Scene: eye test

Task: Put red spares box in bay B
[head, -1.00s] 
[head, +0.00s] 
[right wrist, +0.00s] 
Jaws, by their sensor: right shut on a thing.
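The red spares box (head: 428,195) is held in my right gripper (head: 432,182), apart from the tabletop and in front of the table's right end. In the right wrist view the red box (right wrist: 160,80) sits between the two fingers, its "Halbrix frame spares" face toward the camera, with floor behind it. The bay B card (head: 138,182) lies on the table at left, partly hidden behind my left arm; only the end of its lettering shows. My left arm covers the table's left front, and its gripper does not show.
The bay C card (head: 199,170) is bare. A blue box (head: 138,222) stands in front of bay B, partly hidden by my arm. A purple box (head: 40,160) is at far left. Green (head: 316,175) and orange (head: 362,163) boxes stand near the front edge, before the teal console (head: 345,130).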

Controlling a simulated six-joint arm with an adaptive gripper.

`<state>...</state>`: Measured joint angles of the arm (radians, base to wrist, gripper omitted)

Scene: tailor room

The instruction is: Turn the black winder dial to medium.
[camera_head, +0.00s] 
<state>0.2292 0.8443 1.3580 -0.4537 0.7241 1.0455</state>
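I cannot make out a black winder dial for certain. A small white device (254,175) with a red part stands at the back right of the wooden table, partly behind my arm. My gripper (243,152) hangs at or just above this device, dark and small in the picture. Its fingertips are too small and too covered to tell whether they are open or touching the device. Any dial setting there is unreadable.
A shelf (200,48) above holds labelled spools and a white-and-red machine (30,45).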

--

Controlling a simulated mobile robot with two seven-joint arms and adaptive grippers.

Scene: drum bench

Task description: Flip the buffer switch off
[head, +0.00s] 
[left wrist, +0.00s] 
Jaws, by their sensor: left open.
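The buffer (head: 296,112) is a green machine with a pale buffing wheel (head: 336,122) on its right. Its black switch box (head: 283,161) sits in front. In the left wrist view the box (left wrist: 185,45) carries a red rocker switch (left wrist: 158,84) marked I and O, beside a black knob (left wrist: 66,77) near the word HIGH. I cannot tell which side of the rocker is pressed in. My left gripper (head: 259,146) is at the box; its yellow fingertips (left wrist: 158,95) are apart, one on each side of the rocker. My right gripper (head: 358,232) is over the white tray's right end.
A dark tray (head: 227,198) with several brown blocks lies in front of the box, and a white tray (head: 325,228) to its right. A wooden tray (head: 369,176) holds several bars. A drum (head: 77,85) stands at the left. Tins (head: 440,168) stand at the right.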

--- Task goal ---
Show, from the material above, each line that includes the string "Scene".

--- Response to this task ---
Scene: eye test
Scene: tailor room
Scene: drum bench

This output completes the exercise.